Exercise instructions: Restate the records in their entirety, word for word.

Rows:

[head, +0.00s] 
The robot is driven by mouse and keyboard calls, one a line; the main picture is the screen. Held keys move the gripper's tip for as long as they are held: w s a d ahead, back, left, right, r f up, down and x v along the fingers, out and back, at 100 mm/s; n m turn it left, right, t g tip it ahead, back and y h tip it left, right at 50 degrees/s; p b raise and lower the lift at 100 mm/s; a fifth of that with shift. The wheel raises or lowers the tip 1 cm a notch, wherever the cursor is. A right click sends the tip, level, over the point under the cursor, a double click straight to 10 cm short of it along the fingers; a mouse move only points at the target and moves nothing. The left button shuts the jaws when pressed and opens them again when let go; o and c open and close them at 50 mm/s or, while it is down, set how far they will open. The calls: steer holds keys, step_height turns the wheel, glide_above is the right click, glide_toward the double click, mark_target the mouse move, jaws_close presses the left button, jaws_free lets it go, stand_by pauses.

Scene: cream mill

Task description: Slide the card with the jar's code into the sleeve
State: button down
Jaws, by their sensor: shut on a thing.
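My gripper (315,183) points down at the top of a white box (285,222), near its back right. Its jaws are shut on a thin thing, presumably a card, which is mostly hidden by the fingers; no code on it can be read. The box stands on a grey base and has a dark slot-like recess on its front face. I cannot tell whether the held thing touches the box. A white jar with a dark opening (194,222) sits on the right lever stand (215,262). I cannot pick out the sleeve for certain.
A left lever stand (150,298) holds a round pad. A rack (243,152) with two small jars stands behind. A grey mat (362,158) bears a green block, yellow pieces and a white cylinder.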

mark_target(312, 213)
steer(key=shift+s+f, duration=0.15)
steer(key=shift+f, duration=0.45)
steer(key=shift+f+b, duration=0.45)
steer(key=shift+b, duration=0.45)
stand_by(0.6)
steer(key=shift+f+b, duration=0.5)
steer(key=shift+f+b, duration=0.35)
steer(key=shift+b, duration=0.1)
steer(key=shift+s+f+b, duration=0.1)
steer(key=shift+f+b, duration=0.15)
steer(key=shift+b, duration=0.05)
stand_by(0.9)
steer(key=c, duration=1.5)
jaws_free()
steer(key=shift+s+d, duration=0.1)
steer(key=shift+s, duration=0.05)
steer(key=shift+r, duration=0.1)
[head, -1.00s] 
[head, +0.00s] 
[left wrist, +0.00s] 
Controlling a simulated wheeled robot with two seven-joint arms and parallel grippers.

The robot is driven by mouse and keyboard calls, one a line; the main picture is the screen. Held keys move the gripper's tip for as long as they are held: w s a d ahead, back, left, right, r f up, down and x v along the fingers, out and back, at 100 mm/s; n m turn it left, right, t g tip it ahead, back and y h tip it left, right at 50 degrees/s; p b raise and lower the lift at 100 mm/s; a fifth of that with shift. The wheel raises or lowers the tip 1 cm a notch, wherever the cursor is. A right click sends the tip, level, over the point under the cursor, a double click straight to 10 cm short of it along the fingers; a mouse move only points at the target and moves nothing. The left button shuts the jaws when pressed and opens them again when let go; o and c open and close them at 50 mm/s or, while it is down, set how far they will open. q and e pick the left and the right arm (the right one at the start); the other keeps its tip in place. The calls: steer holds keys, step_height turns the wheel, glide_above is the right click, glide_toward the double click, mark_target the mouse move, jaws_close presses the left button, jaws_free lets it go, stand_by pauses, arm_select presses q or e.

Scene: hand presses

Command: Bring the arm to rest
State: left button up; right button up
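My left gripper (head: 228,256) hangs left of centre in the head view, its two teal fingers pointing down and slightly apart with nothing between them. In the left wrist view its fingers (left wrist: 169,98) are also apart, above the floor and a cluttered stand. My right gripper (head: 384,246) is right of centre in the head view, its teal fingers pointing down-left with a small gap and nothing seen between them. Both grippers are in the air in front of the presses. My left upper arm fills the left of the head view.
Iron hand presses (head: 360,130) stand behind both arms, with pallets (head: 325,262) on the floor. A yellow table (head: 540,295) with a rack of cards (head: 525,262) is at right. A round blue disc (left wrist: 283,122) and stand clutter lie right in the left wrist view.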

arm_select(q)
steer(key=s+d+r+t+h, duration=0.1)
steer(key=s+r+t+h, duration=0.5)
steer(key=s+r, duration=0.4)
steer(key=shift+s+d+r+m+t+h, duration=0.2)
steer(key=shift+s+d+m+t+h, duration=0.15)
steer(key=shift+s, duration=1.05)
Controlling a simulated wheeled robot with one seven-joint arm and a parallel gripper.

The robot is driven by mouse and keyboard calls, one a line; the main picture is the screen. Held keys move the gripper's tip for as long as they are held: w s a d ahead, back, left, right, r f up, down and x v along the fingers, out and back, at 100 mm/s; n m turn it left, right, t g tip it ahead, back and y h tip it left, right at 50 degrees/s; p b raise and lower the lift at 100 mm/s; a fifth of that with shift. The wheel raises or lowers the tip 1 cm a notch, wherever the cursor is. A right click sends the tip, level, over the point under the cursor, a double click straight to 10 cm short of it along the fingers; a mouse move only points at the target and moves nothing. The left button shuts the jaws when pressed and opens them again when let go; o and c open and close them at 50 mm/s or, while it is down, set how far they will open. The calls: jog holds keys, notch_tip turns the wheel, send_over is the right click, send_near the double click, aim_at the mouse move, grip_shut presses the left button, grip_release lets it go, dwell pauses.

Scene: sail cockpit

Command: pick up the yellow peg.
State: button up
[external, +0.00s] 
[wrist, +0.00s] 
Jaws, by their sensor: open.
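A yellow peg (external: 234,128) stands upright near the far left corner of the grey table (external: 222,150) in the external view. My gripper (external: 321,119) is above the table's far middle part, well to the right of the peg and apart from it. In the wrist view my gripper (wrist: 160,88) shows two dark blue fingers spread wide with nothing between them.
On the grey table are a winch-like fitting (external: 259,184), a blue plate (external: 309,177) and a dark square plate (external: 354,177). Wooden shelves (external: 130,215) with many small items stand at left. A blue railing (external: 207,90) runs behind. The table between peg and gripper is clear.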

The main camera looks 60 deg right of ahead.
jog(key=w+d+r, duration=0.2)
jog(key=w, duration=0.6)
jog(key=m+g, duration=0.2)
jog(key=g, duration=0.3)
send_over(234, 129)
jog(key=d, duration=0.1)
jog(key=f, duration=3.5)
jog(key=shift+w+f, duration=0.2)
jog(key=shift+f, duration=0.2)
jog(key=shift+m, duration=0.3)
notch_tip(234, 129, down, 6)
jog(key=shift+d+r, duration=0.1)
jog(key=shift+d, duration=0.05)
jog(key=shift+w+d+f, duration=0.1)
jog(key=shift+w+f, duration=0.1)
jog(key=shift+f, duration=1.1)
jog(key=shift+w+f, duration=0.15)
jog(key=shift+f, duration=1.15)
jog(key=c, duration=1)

Response for this exercise:
[head, +0.00s] 
The robot is driven by mouse and keyboard calls, one a line; the main picture is the screen. Held keys move the gripper's tip for as long as they are held: w s a d ahead, back, left, right, r f up, down and x v along the fingers, out and back, at 100 mm/s; n m turn it left, right, t g tip it ahead, back and y h tip it left, right at 50 degrees/s; p b raise and lower the lift at 100 mm/s; a fifth of that with shift. The wheel raises or lowers the tip 1 cm a notch, wherever the cursor is. A right click sends the tip, level, over the point under the cursor, a double click straight to 10 cm short of it along the fingers; a mouse move only points at the target and moves nothing. The left button shuts the jaws when pressed and opens them again when let go; o and c open and close them at 50 mm/s or, while it is down, set how far they will open. The calls: steer holds keys, step_height turns the wheel, glide_above is the right click, glide_toward the double click, mark_target the mouse move, jaws_close presses the left button, jaws_free lets it go, stand_by pauses.

Scene: cream mill

Task description: Slide the card with the jar's code into the sleeve
State: button down
Jaws, by their sensor: shut on a thing.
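My gripper (315,183) points down at the top of a white box (285,222), near its back right. Its jaws are shut on a thin thing, presumably a card, which is mostly hidden by the fingers; no code on it can be read. The box stands on a grey base and has a dark slot-like recess on its front face. I cannot tell whether the held thing touches the box. A white jar with a dark opening (194,222) sits on the right lever stand (215,262). I cannot pick out the sleeve for certain.
A left lever stand (150,298) holds a round pad. A rack (243,152) with two small jars stands behind. A grey mat (362,158) bears a green block, yellow pieces and a white cylinder.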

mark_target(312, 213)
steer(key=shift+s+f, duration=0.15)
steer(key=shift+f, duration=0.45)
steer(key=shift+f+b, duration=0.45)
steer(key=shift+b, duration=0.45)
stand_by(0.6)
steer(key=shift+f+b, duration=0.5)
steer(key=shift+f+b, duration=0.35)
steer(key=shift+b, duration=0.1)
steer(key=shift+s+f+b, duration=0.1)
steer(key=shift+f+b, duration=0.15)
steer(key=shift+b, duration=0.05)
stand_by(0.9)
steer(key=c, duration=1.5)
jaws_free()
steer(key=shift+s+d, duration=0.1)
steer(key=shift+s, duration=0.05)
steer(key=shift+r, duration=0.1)
[head, -1.00s] 
[head, +0.00s] 
[left wrist, +0.00s] 
Controlling a simulated wheeled robot with two seven-joint arms and parallel grippers.

The robot is driven by mouse and keyboard calls, one a line; the main picture is the screen. Held keys move the gripper's tip for as long as they are held: w s a d ahead, back, left, right, r f up, down and x v along the fingers, out and back, at 100 mm/s; n m turn it left, right, t g tip it ahead, back and y h tip it left, right at 50 degrees/s; p b raise and lower the lift at 100 mm/s; a fifth of that with shift. The wheel raises or lowers the tip 1 cm a notch, wherever the cursor is. A right click sends the tip, level, over the point under the cursor, a double click straight to 10 cm short of it along the fingers; a mouse move only points at the target and moves nothing. The left button shuts the jaws when pressed and opens them again when let go; o and c open and close them at 50 mm/s or, while it is down, set how far they will open. q and e pick the left and the right arm (the right one at the start); the other keeps its tip in place. The calls: steer holds keys, step_height turns the wheel, glide_above is the right click, glide_toward the double click, mark_target the mouse move, jaws_close presses the left button, jaws_free lets it go, stand_by pauses, arm_select presses q or e.

Scene: hand presses

Command: Bring the arm to rest
State: left button up; right button up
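My left gripper (head: 228,256) hangs left of centre in the head view, its two teal fingers pointing down and slightly apart with nothing between them. In the left wrist view its fingers (left wrist: 169,98) are also apart, above the floor and a cluttered stand. My right gripper (head: 384,246) is right of centre in the head view, its teal fingers pointing down-left with a small gap and nothing seen between them. Both grippers are in the air in front of the presses. My left upper arm fills the left of the head view.
Iron hand presses (head: 360,130) stand behind both arms, with pallets (head: 325,262) on the floor. A yellow table (head: 540,295) with a rack of cards (head: 525,262) is at right. A round blue disc (left wrist: 283,122) and stand clutter lie right in the left wrist view.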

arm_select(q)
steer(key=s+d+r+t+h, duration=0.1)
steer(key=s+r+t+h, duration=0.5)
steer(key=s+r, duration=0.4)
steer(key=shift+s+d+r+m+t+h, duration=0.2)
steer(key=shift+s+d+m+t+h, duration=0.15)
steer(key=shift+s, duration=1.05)
Controlling a simulated wheeled robot with one seven-joint arm and a parallel gripper.

The robot is driven by mouse and keyboard calls, one a line; the main picture is the screen. Held keys move the gripper's tip for as long as they are held: w s a d ahead, back, left, right, r f up, down and x v along the fingers, out and back, at 100 mm/s; n m turn it left, right, t g tip it ahead, back and y h tip it left, right at 50 degrees/s; p b raise and lower the lift at 100 mm/s; a fifth of that with shift. The wheel raises or lowers the tip 1 cm a notch, wherever the cursor is. A right click sends the tip, level, over the point under the cursor, a double click straight to 10 cm short of it along the fingers; a mouse move only points at the target and moves nothing. The left button shuts the jaws when pressed and opens them again when let go; o and c open and close them at 50 mm/s or, while it is down, set how far they will open. The calls: jog holds keys, notch_tip turns the wheel, send_over is the right click, send_near the double click, aim_at the mouse move, grip_shut presses the left button, grip_release lets it go, dwell pauses.

Scene: sail cockpit

Command: pick up the yellow peg.
State: button up
[external, +0.00s] 
[wrist, +0.00s] 
Jaws, by their sensor: open.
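A yellow peg (external: 234,128) stands upright near the far left corner of the grey table (external: 222,150) in the external view. My gripper (external: 321,119) is above the table's far middle part, well to the right of the peg and apart from it. In the wrist view my gripper (wrist: 160,88) shows two dark blue fingers spread wide with nothing between them.
On the grey table are a winch-like fitting (external: 259,184), a blue plate (external: 309,177) and a dark square plate (external: 354,177). Wooden shelves (external: 130,215) with many small items stand at left. A blue railing (external: 207,90) runs behind. The table between peg and gripper is clear.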

The main camera looks 60 deg right of ahead.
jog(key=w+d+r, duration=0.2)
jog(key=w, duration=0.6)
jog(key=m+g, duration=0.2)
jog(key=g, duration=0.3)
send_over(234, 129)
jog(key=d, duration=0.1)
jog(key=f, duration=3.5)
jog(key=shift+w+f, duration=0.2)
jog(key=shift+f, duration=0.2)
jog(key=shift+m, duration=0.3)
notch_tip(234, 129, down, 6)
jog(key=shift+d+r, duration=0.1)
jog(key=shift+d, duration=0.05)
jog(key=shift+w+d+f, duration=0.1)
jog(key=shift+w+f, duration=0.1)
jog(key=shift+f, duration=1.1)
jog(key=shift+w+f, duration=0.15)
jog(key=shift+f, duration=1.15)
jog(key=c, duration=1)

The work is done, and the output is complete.